Assemblée générale: le Secrétaire général présente ses priorités pour 2025, assurant que l’espoir existe dans notre monde tumultueux
Devant l’Assemblée générale, ce matin, le Secrétaire général de l’ONU a exposé ses priorités pour 2025, année de célébration des 80 ans de « l’Organisation qui représente, depuis le premier jour, la conscience du monde ». Si l’espoir pour notre monde tumultueux est permis, avec notamment l’annonce aujourd’hui d’un accord sur l’obtention d’un cessez-le-feu et la libération des otages à Gaza, M. António Guterres a porté un jugement incisif sur la situation actuelle: « nos actions, ou notre inertie, ont ouvert une boîte de Pandore des temps modernes » contenant quatre maux - le déchaînement des conflits, les inégalités généralisées, la crise climatique qui fait rage et la technologie qui échappe à tout contrôle.
L’Assemblée générale a ensuite entendu, dans l’après-midi, des réactions de délégations au rapport du Secrétaire général sur l’activité de l’Organisation au cours de l’année écoulée (A/79/1), avant d’adopter par consensus deux textes.
Les signes d’espoir
Dans son discours, M. António Guterres a commencé par les bonnes nouvelles et ce qu’il a désigné comme « des lueurs d’espoir », jugeant important de ne jamais perdre de vue les progrès et le potentiel, même si le monde est « en pleine tourmente ».

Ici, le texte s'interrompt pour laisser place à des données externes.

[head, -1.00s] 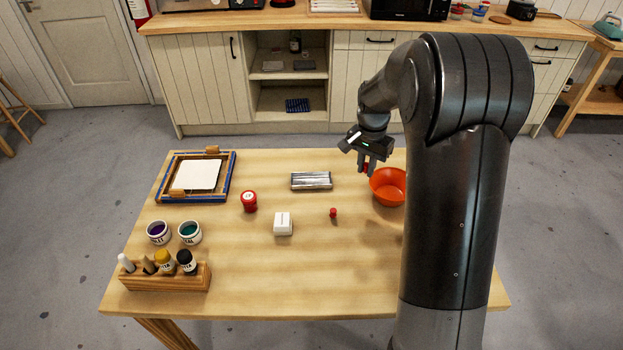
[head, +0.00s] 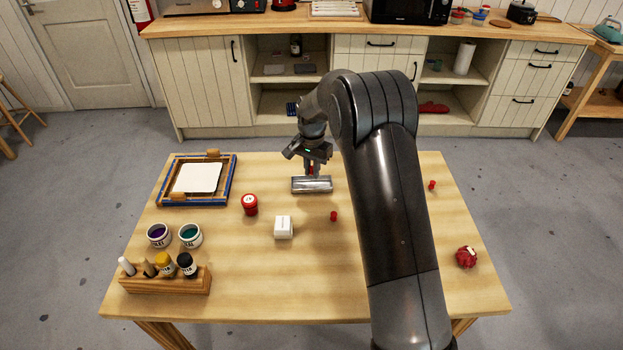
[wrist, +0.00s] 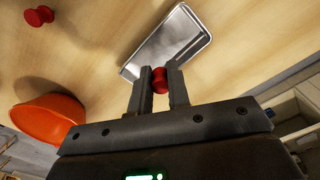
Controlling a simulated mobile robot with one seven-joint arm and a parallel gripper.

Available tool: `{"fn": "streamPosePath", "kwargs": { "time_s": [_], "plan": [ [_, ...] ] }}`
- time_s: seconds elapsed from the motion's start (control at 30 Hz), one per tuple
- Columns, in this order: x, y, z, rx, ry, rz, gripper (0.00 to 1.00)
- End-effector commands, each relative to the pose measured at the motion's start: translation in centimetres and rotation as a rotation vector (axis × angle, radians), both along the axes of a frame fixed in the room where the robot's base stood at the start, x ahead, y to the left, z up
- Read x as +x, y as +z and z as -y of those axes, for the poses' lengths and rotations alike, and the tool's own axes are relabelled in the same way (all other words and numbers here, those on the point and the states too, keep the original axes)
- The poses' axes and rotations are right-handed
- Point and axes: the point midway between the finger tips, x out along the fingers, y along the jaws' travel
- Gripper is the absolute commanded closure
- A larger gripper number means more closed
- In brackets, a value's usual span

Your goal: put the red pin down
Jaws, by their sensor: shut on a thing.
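My gripper (head: 311,174) is shut on a red pin (wrist: 159,80), which shows between the fingertips in the wrist view. In the head view the gripper is above the far side of the shiny metal tray (head: 311,187). The tray also shows in the wrist view (wrist: 172,42), just beyond the fingertips, and its visible inside looks empty. I cannot tell whether the pin touches the tray. Another red pin (head: 334,216) stands on the table in front of the tray, and a third (head: 432,185) is at the right.
An orange bowl (wrist: 45,120) is near the gripper, hidden behind my arm in the head view. A red lidded jar (head: 250,205), white box (head: 284,228), framed screen (head: 197,179), paint pots, a bottle rack (head: 165,280) and red ball (head: 466,257) stand on the table (head: 270,290).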

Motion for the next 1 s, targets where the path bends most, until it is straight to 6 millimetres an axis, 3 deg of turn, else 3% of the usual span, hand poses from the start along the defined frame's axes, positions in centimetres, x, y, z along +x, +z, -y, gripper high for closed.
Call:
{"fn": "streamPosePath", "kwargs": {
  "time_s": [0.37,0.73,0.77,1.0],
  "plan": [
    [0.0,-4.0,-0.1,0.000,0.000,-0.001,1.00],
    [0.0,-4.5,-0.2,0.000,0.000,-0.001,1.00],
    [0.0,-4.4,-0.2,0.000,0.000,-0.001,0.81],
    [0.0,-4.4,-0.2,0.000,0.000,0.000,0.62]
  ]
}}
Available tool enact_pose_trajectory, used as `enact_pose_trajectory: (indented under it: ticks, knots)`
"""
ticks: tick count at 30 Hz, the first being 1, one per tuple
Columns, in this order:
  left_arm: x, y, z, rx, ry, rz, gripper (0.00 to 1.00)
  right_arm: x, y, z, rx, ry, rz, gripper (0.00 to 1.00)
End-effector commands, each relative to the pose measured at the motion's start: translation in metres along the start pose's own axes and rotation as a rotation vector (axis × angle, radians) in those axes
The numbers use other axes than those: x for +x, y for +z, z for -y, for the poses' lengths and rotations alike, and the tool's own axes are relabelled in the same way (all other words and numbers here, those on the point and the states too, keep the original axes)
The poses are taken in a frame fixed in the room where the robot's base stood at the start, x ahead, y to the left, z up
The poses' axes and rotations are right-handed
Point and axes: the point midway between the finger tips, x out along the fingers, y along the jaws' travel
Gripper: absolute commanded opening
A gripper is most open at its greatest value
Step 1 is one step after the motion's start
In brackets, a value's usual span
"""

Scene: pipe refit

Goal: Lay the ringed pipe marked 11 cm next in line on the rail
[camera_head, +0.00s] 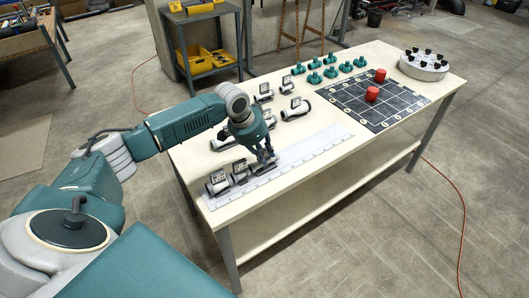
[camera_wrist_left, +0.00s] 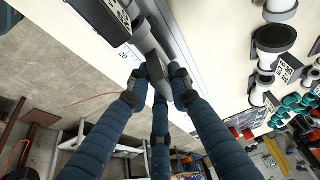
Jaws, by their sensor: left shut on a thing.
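My left gripper (camera_head: 266,157) is low over the white marked rail (camera_head: 315,150) at the table's front edge. It is shut on a pipe (camera_head: 262,169), mostly hidden by the fingers in the head view. Two white pipes with dark ends and label plates, a left one (camera_head: 217,184) and a middle one (camera_head: 240,172), sit on the rail just left of it. In the left wrist view the fingers (camera_wrist_left: 160,78) close around a grey-white pipe part (camera_wrist_left: 148,38), beside the rail's 20 mark. I cannot read the labels or tell whether the held pipe touches the rail. My right gripper is out of view.
Several loose labelled pipes, one of them a white pipe (camera_head: 296,108), lie behind the rail. Green fittings (camera_head: 314,77), a dark grid mat (camera_head: 350,103) with two red cylinders (camera_head: 372,94), and a round grey holder (camera_head: 424,66) stand farther right. The rail's right part is clear.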

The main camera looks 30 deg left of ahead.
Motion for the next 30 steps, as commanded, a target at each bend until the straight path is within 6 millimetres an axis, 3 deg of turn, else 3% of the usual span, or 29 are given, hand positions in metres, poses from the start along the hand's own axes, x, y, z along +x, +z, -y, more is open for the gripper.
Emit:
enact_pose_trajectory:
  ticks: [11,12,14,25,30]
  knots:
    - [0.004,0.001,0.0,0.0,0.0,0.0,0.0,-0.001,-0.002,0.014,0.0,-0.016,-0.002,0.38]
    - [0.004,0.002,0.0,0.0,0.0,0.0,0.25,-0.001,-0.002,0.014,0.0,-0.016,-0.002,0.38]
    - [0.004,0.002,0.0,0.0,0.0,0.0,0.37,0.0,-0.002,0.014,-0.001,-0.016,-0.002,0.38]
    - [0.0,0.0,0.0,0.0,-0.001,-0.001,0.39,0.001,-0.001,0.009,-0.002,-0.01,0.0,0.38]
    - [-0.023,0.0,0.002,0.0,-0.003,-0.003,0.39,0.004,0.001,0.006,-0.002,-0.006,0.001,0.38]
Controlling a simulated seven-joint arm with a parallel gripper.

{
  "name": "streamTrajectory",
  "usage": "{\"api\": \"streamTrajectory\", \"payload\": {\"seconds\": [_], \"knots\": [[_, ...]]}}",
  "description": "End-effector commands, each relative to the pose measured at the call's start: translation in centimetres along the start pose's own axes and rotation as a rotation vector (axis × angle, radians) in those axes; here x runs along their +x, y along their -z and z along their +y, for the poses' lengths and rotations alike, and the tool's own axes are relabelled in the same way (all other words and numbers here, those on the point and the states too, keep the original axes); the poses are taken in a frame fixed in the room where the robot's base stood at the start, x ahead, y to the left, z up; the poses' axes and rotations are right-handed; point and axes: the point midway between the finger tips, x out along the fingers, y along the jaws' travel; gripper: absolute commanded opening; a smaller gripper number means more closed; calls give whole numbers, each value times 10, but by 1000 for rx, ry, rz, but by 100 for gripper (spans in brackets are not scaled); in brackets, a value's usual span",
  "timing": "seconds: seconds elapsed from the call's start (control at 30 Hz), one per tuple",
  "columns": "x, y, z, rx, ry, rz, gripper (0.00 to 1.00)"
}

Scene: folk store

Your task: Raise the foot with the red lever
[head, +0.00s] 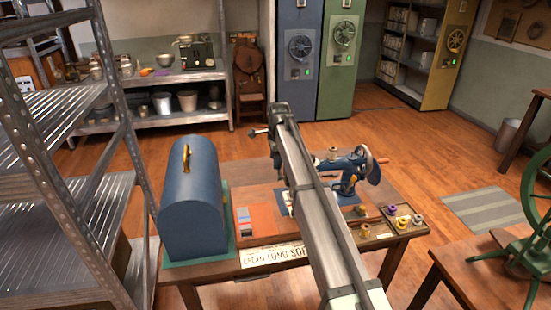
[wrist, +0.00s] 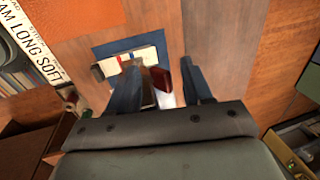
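A blue sewing machine (head: 352,172) stands on the wooden table (head: 190,288), partly hidden behind my arm in the head view. In the wrist view, a dark red piece (wrist: 161,78), which looks like the red lever, shows between the two dark fingers of my gripper (wrist: 158,63). A pale cloth with coloured marks (wrist: 128,60) lies beyond on a blue base. The foot cannot be made out.
A blue domed case (head: 192,205) stands at the table's left. Spools (head: 403,222) sit in a tray at the right. A sheet lettered "LONG SOFT" (head: 275,255) lies at the front edge. A metal shelf (head: 75,130) stands left, a green wheel (head: 535,200) right.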

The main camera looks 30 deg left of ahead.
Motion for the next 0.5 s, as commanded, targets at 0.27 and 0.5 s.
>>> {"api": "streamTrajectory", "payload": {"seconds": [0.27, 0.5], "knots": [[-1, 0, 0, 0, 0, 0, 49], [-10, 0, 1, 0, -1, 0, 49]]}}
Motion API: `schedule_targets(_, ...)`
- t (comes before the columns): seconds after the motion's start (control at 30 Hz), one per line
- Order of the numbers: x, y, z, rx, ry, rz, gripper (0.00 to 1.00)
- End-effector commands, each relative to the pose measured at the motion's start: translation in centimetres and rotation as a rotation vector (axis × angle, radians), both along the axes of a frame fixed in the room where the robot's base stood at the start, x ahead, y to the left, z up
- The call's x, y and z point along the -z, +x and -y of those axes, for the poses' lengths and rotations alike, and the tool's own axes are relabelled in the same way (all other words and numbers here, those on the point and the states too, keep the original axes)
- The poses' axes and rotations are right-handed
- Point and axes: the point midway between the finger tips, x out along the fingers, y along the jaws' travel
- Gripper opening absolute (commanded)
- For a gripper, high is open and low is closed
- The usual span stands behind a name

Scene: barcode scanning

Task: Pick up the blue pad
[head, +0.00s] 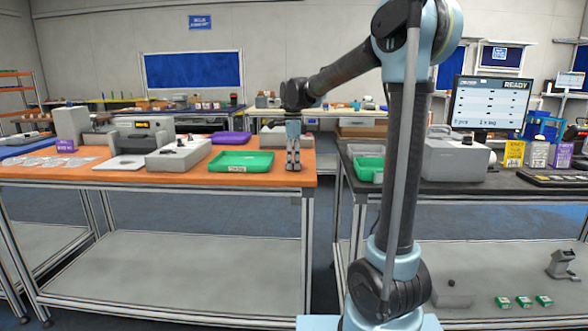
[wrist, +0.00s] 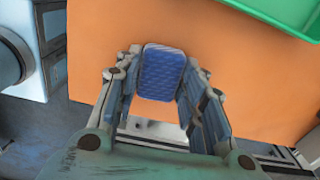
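The blue pad (wrist: 163,73) is a small rounded rectangle with a textured top. In the wrist view it lies over the orange table top, near the table's front edge. My gripper (wrist: 164,62) is around it, with one finger along its left side and one along its right. The fingers are spread about as wide as the pad; whether they touch it is hard to tell. In the head view my gripper (head: 293,166) points straight down, low over the right end of the orange table (head: 200,186). The pad cannot be made out there.
A green tray (head: 241,162) is close to the left of my gripper in the head view; its corner shows at upper right in the wrist view. A purple tray (head: 230,138) and a grey box device (head: 178,154) stand farther left. A dark table is to the right, across a gap.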

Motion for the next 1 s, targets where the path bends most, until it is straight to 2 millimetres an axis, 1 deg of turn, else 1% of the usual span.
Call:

Un accord a enfin été conclu en vue d’un cessez-le-feu à Gaza et de la libération des otages, s’est-il réjoui. De même, le cessez-le-feu au Liban est en grande partie respecté, a-t-il rappelé en se félicitant que le pays a enfin pu élire un président après plus de deux années d’impasse. Sur le front du climat, il a souligné que le monde investit aujourd’hui presque deux fois plus dans les énergies propres que dans les combustibles fossiles. Et presque partout, l’énergie solaire et l’énergie éolienne sont désormais les sources d’électricité les moins chères et celles qui connaissent la croissance la plus rapide de l’histoire.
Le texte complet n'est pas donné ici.